Stéphane Linder has made China, where TAG Heuer is lagging behind, one of his priorities.
“It is true that TAG Heuer is still weak in China. We started to invest there quite late, in 2008, 2009. We still have some way to go in terms of notoriety. If we took sales in China out of the statistics TAG Heuer would be number two or three in the Swiss watchmaking industry, which is saying something!
We have also undoubtedly suffered from the classic tastes of the Chinese, whereas we are more sporty and contemporary. The Chinese in general don’t like chronographs. But tastes change quickly and watchmaking culture is spreading. The tastes of the younger generation are getting closer to ours. Introducing our own base calibre and having a more classic range is also part of our strategy for China.”
Born in 1968, Swiss, married and a father of four children, Stéphane Linder is an engineer with a degree from the Federal Polytechnic School of Lausanne (EPFL).
Hired by TAG Heuer in 1993, he quickly took on a major role in engineering, making R&D more professional and progressively bringing product development back in house.
In 1997 he was made Head of Trade Marketing and Product, in charge of the global product strategy, where he successfully oversaw the diversification into eyewear.
When he became a member of the management committee in 2003 he was Director of R&D and Product, where he was behind a number of major commercial successes as well as the creation of the high-end watchmaking division.
Marketing was added to his remit in 2007, when he became Vice-President of Product Marketing and Design.
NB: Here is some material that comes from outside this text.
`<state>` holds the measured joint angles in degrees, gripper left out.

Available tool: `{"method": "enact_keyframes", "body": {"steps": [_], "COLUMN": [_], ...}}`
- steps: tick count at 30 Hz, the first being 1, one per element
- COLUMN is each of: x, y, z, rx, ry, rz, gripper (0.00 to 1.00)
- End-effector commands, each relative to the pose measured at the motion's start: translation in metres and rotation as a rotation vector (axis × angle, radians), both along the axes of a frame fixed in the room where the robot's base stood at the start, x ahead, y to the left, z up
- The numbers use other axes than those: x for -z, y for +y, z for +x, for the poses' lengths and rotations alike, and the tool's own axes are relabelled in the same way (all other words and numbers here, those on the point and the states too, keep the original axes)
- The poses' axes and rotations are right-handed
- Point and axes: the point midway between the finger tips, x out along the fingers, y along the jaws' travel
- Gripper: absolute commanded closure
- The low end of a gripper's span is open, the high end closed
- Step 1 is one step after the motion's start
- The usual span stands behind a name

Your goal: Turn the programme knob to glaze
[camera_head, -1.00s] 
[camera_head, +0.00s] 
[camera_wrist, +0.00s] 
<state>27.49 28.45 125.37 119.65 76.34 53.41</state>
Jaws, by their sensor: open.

He was instrumental in repositioning the brand’s move up range with the launch of new advertising campaigns, the redefinition of the Internet strategy and a strengthening of the growing share of retail in the business. In 2010, Stéphane Linder took on the position of Vice-President in charge of North American Sales for TAG Heuer. He actively contributed to the restructuring of the distribution network in the USA and Canada and significantly increased the brand’s presence at multi-brand retailers, as well as the profitability per point of sales.